The overall preference – as Wayne so clearly displays for us – for lighter-skinned womxn by black men.

It’s all over the place.

This is a situation that goes way past the “bitches,” “hoes,” and “thots” that are thrown around in rap songs.

(side idea: this in itself is wild cause usually these words are thrown around in regardless to, as Offset so nicely summarizes as

Fuckin’ on your bitch, she a thot, thot

but he also says

Bitch, I’m a dog, woof

so If he’s “a dog” out here with “a thot,” don’t that make him a “thot” too? According to his own words? Hey there, double standard!

I love me some Offset tho.)

This is a situation that is adding on to a larger issue of continued attack on black womxn as a whole, particularly those with darker skin. The idea of a black womxn’s worth being based on how she looks goes back hundreds of years to when shawties was nothin’ more that child-bearing mothers and property. The lighter you are – the more you’re able to align yourself with white womxn – the more you’re worth (also going along with the idea that black men typically get involved with lighter-skinned/white womxn as they get more successful). The more you’re able to enjoy life.

(another side idea: Y’all. WHITE WOMXN WOULDN’T EVEN HAVE BEEN DOWN FOR SLAVERY TO END HAD IT NOT BEEN FOR ABOLITIONIST LITERATURE BASED AROUND WHITE-PASSING BLACK WOMXN. In a lot of these books, the main black female leads were lighter-skinned, so white womxn could see a piece of themselves in those ladies and have a pity party (that’s the Cult of True Womanhood for ya)

We can’t even be strugglin’ and people care about us. We just turn into statistics that have to fend for themselves.)

The problem I have with Amber Rose’s statements mainly stems from that whole thing about her being blessed with beauty, as if a dark-skinned black girl can’t be beautiful. As if having Eurocentric features or being in the position to own your sexuality is the only way to be beautiful. As if being dark-skinned is a curse that you can’t get rid of unless you’re able to find a magic potion. As if her saying that being beautiful is a blessing and a curse is going to prevent us from feeling that slap we got in the face from her speaking her truth – one that she tried to right off as her just being under pressure.

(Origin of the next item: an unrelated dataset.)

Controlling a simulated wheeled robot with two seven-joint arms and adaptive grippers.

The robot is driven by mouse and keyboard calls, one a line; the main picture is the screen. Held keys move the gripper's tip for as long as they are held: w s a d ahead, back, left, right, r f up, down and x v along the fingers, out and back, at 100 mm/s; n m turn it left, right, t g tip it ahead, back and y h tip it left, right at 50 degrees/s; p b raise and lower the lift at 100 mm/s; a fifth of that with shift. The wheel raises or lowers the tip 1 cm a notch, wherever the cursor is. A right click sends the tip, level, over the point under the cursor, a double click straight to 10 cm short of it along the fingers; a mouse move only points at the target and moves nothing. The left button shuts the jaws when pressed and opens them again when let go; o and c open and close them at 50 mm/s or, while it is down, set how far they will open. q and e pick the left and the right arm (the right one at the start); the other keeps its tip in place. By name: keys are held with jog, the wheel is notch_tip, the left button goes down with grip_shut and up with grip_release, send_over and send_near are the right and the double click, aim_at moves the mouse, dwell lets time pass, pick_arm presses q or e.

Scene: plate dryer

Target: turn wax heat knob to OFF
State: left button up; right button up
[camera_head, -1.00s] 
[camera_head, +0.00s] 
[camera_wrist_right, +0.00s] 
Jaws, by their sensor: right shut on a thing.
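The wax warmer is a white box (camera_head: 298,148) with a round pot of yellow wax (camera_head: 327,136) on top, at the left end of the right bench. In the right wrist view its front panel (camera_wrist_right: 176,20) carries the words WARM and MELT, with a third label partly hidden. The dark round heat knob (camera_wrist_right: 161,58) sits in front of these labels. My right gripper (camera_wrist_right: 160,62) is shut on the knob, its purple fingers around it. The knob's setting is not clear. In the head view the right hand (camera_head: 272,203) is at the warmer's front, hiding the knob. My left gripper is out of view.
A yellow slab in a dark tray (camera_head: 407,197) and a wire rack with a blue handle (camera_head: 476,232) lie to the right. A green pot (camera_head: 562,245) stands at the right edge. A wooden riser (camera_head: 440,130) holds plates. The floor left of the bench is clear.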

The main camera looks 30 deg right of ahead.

Torrei Hart, in a direct response to Amber Rose’s comments, touches on the damage this does to the psyche of a young dark skinned black girl in her video (as do countless other dark-skinned black womxn in their posts and videos). I suggest you watch it. These ladies have addressed how these images and statements of never being good enough follow us into adulthood and have a lasting impact on our mental health as we are continuously fed these statements, not to forget this is going on while the black community historically has had a rough time accepting that mental illness is a thing that happens to us, even though suicide rates for black children has been on the rise.

As for myself personally, I didn’t grow up with the most self-esteem; it’s actually something I’m still struggling with today. Seeing people that don’t look like you on television and even in real life and hearing them always be addressed with hearts and butterflies around them is hard, especially when you’re growing up tryna convince yourself that you’re a snack but you out here lookin’ like a bag of stale Fritos (with a good wardrobe tho). And even though I’m older now, hearing and seeing things like that still bothers me. Struggling so much to finally get to a place of being comfortable with yourself, just to end up back in a situation where someone is criticizing they way you look hurts. It’s that whole 1 step forward, 5 steps back thing.

And this is why I get hype when The Weeknd finally uses a brown-skinned leading lady in his music video, when he typical uses white womxn with no ankles.

where ya ankles at, linda???

This is why every time I listen to my Spotify Daily Mix and Goldlink’s “Dark Skin Women” comes on, my shoulders get absolutely outta control, and we have to have a talk afterwards.

This is why when I heard Che Lingo talk about how my “shrinkage wavy” and my how my “pigment crazy” for the first time in his song “Black Girl Magic,” I almost shed a tear in an elevator, and why I will always love Smino for everything he does.

These are considered rare gems to me (and other rap-lovin’ dark skint girls) cause it doesn’t happen very often. Black girl praise tends to only come from other black girls. Black girl love only comes from other black girls. The last people I expect to help a sister out is a black man tbh.

The only way we get respect from anyone other than ourselves is by being a mother.

Or a sister.

Or a friend.

Or somebody who speaks their mind and is considered to be controversial.

People like Kodak Black and ASAP Rocky have to justify their comments about dark-skinned black girls and womxn by citing the fact that they have a dark-skinned black mom as reasoning for them being the authority on black womxn (go read ASAP’s weak apology, he literally says this exact thing).

So why do we keep listening to the music even though we know that there’s this problem?

Issa simple answer: Its good.

I’ll be the first to say that rap music is and will always be one of my favorite genres of music. Despite their being a few bad apples, there are people out here (J. Cole, Kendrick, Smino, Isaiah, Vince, Goldlink, Chance, and some others) who are out here doing the Lord’s work.)

Problem is we’re out here with a couple generations fulla dark skint girls with low self-esteem and decreasing self-confidence.

But hey,

At least we got a good taste in music, right?